YOUR OBJECTIVE: Print all of the lines exactly. Any picture among them stays out.

INFORMATION SUPPLIED:
####################
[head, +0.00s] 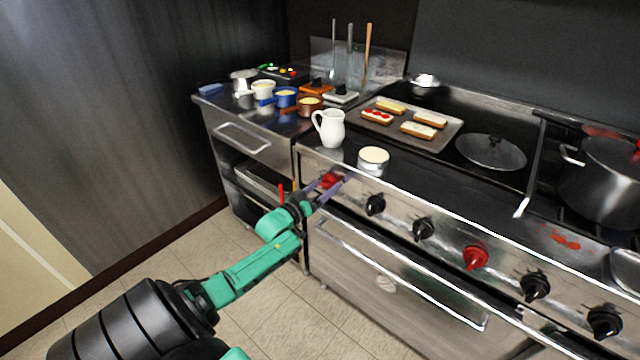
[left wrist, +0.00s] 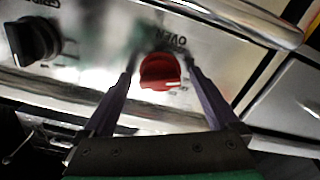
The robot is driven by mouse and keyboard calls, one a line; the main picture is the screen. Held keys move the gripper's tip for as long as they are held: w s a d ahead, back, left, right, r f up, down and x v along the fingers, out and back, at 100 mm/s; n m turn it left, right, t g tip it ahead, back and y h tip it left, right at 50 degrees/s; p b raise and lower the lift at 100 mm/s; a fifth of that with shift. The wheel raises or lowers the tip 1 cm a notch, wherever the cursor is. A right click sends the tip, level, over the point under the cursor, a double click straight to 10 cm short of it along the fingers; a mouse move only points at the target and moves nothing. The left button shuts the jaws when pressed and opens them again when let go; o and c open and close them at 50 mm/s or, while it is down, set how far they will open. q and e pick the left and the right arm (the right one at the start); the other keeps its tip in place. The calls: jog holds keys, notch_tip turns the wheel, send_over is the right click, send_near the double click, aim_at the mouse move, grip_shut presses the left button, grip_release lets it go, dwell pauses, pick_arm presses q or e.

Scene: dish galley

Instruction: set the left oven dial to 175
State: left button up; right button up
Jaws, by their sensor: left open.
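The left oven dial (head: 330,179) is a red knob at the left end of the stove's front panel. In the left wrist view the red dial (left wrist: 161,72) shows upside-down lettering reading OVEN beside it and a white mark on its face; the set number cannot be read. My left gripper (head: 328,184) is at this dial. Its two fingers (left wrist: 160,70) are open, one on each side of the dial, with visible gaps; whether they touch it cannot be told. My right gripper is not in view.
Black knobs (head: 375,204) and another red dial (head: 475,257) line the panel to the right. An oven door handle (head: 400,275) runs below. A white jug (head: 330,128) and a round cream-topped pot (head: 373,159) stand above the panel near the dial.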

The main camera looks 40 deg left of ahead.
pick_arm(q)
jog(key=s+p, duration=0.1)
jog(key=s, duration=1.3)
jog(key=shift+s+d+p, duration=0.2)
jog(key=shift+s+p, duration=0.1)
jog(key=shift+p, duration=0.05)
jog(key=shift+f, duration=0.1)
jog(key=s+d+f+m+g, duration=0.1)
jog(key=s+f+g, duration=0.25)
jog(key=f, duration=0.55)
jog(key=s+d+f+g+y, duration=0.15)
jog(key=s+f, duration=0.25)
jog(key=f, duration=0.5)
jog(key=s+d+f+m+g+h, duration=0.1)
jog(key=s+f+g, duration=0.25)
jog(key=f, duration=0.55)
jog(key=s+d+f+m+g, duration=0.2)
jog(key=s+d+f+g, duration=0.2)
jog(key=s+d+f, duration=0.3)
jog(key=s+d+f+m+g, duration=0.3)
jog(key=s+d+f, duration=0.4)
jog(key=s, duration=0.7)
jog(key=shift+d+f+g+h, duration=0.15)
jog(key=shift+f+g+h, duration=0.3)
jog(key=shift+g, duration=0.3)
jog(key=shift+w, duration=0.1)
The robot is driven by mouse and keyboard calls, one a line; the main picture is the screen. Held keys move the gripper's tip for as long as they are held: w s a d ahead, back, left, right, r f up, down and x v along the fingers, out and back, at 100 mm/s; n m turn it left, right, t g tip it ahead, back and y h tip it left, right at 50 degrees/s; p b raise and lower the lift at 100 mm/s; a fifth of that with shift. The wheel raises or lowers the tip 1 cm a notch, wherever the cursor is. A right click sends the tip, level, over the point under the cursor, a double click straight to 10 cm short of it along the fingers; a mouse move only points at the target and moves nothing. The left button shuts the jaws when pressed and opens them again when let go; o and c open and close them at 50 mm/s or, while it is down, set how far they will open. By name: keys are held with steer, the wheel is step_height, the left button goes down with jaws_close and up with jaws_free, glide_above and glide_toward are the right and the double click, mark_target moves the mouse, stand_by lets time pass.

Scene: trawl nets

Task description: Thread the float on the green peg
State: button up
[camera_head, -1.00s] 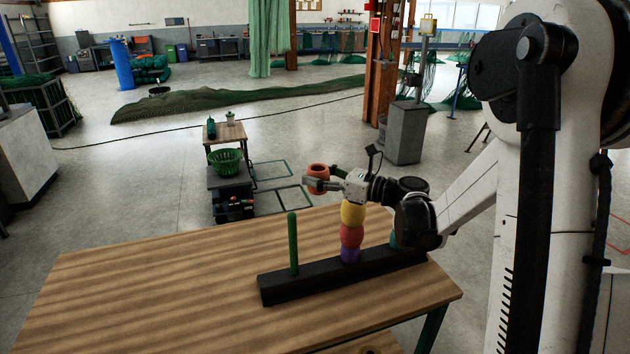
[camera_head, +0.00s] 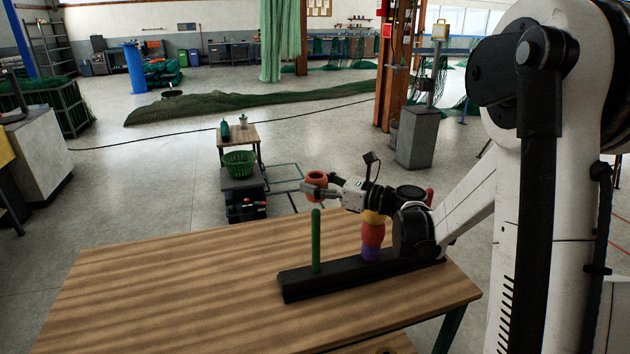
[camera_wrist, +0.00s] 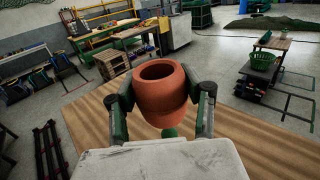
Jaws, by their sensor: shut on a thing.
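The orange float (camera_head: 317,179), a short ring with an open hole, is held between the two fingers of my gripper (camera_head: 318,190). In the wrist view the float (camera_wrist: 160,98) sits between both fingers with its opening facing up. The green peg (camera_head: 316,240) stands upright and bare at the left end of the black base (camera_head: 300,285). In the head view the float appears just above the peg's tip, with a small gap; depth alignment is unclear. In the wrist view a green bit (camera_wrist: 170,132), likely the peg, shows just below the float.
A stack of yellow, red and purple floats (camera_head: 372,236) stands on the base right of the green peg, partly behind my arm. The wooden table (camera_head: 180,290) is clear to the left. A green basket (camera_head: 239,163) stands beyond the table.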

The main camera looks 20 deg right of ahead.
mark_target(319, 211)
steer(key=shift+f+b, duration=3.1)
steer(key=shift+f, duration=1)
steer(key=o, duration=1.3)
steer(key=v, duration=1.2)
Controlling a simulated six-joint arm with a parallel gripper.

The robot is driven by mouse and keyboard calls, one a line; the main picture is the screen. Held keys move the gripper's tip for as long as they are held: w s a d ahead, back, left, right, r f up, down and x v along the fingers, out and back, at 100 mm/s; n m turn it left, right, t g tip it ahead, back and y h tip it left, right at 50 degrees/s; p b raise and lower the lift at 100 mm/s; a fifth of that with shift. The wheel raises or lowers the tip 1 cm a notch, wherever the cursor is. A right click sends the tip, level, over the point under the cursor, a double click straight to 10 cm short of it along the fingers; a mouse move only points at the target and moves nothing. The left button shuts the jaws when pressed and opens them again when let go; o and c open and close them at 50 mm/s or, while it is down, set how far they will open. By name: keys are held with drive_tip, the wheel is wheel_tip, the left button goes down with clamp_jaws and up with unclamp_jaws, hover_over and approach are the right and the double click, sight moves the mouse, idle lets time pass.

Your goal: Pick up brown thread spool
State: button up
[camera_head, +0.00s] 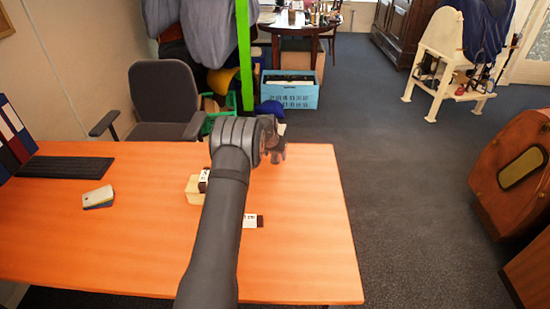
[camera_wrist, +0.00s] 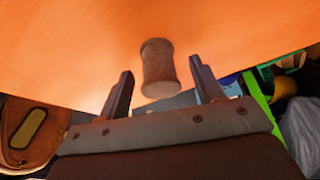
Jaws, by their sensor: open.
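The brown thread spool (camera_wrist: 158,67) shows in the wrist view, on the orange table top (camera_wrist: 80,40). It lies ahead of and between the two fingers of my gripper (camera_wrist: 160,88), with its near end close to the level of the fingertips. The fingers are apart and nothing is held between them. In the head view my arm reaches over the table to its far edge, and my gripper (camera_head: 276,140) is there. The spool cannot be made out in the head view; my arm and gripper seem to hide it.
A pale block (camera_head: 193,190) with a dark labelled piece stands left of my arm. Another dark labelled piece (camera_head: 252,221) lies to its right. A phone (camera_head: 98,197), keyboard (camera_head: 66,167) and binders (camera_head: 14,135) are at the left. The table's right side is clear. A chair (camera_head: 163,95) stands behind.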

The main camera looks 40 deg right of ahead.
####################
WRITTEN ANSWER:
[head, +0.00s] 
[left wrist, +0.00s] 
The robot is driven by mouse and keyboard calls, one a line; the main picture is the screen. Held keys move the gripper's tip for as long as they are held: w s a d ahead, back, left, right, r f up, down and x v along the fingers, out and back, at 100 mm/s; n m turn it left, right, t g tip it ahead, back and y h tip it left, right at 50 degrees/s; p b raise and lower the lift at 100 mm/s; a fifth of that with shift. The wheel raises or lowers the tip 1 cm a notch, wherever the cursor is. A right click sends the tip, level, over the point under the cursor, a double click straight to 10 cm short of it along the fingers; a mouse move only points at the target and moves nothing. The left button shuts the jaws when pressed and opens them again when let go; o and c open and close them at 50 mm/s or, while it is down, set how far they will open. q and e pick the left and the right arm (the right one at the start); the other keeps its tip in place. The calls: jog holds keys, notch_tip turns the wheel, send_over is the right click, send_near the double click, aim_at the mouse move, grip_shut presses the left button, grip_release lets it go, dwell pauses, pick_arm presses q or e.

Scene: dish galley

Instruction: set the left oven dial to 175
State: left button up; right button up
Jaws, by their sensor: left open.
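The left oven dial (head: 330,179) is a red knob at the left end of the stove's front panel. In the left wrist view the red dial (left wrist: 161,72) shows upside-down lettering reading OVEN beside it and a white mark on its face; the set number cannot be read. My left gripper (head: 328,184) is at this dial. Its two fingers (left wrist: 160,70) are open, one on each side of the dial, with visible gaps; whether they touch it cannot be told. My right gripper is not in view.
Black knobs (head: 375,204) and another red dial (head: 475,257) line the panel to the right. An oven door handle (head: 400,275) runs below. A white jug (head: 330,128) and a round cream-topped pot (head: 373,159) stand above the panel near the dial.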

The main camera looks 40 deg left of ahead.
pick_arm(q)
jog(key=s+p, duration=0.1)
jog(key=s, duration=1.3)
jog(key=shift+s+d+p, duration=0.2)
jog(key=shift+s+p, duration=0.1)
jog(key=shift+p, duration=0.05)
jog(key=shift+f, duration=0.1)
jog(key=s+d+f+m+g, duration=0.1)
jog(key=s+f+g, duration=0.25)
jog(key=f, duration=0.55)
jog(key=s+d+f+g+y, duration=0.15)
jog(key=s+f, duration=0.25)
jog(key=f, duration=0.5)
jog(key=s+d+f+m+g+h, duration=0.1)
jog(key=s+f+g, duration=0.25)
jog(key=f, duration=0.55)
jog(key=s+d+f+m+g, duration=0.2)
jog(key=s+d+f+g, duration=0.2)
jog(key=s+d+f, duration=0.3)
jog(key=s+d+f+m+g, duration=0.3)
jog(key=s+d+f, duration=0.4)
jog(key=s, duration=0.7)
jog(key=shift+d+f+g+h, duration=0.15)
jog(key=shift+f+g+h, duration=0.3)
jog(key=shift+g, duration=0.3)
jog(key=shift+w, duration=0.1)
The robot is driven by mouse and keyboard calls, one a line; the main picture is the screen. Held keys move the gripper's tip for as long as they are held: w s a d ahead, back, left, right, r f up, down and x v along the fingers, out and back, at 100 mm/s; n m turn it left, right, t g tip it ahead, back and y h tip it left, right at 50 degrees/s; p b raise and lower the lift at 100 mm/s; a fifth of that with shift. The wheel raises or lowers the tip 1 cm a notch, wherever the cursor is. A right click sends the tip, level, over the point under the cursor, a double click straight to 10 cm short of it along the fingers; a mouse move only points at the target and moves nothing. The left button shuts the jaws when pressed and opens them again when let go; o and c open and close them at 50 mm/s or, while it is down, set how far they will open. By name: keys are held with steer, the wheel is step_height, the left button goes down with jaws_close and up with jaws_free, glide_above and glide_toward are the right and the double click, mark_target moves the mouse, stand_by lets time pass.

Scene: trawl nets

Task description: Thread the float on the green peg
State: button up
[camera_head, -1.00s] 
[camera_head, +0.00s] 
[camera_wrist, +0.00s] 
Jaws, by their sensor: shut on a thing.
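The orange float (camera_head: 317,179), a short ring with an open hole, is held between the two fingers of my gripper (camera_head: 318,190). In the wrist view the float (camera_wrist: 160,98) sits between both fingers with its opening facing up. The green peg (camera_head: 316,240) stands upright and bare at the left end of the black base (camera_head: 300,285). In the head view the float appears just above the peg's tip, with a small gap; depth alignment is unclear. In the wrist view a green bit (camera_wrist: 170,132), likely the peg, shows just below the float.
A stack of yellow, red and purple floats (camera_head: 372,236) stands on the base right of the green peg, partly behind my arm. The wooden table (camera_head: 180,290) is clear to the left. A green basket (camera_head: 239,163) stands beyond the table.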

The main camera looks 20 deg right of ahead.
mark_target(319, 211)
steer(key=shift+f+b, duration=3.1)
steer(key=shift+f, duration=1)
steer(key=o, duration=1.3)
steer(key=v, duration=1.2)
Controlling a simulated six-joint arm with a parallel gripper.

The robot is driven by mouse and keyboard calls, one a line; the main picture is the screen. Held keys move the gripper's tip for as long as they are held: w s a d ahead, back, left, right, r f up, down and x v along the fingers, out and back, at 100 mm/s; n m turn it left, right, t g tip it ahead, back and y h tip it left, right at 50 degrees/s; p b raise and lower the lift at 100 mm/s; a fifth of that with shift. The wheel raises or lowers the tip 1 cm a notch, wherever the cursor is. A right click sends the tip, level, over the point under the cursor, a double click straight to 10 cm short of it along the fingers; a mouse move only points at the target and moves nothing. The left button shuts the jaws when pressed and opens them again when let go; o and c open and close them at 50 mm/s or, while it is down, set how far they will open. By name: keys are held with drive_tip, the wheel is wheel_tip, the left button goes down with clamp_jaws and up with unclamp_jaws, hover_over and approach are the right and the double click, sight moves the mouse, idle lets time pass.

Your goal: Pick up brown thread spool
State: button up
[camera_head, +0.00s] 
[camera_wrist, +0.00s] 
Jaws, by their sensor: open.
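The brown thread spool (camera_wrist: 158,67) shows in the wrist view, on the orange table top (camera_wrist: 80,40). It lies ahead of and between the two fingers of my gripper (camera_wrist: 160,88), with its near end close to the level of the fingertips. The fingers are apart and nothing is held between them. In the head view my arm reaches over the table to its far edge, and my gripper (camera_head: 276,140) is there. The spool cannot be made out in the head view; my arm and gripper seem to hide it.
A pale block (camera_head: 193,190) with a dark labelled piece stands left of my arm. Another dark labelled piece (camera_head: 252,221) lies to its right. A phone (camera_head: 98,197), keyboard (camera_head: 66,167) and binders (camera_head: 14,135) are at the left. The table's right side is clear. A chair (camera_head: 163,95) stands behind.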

The main camera looks 40 deg right of ahead.

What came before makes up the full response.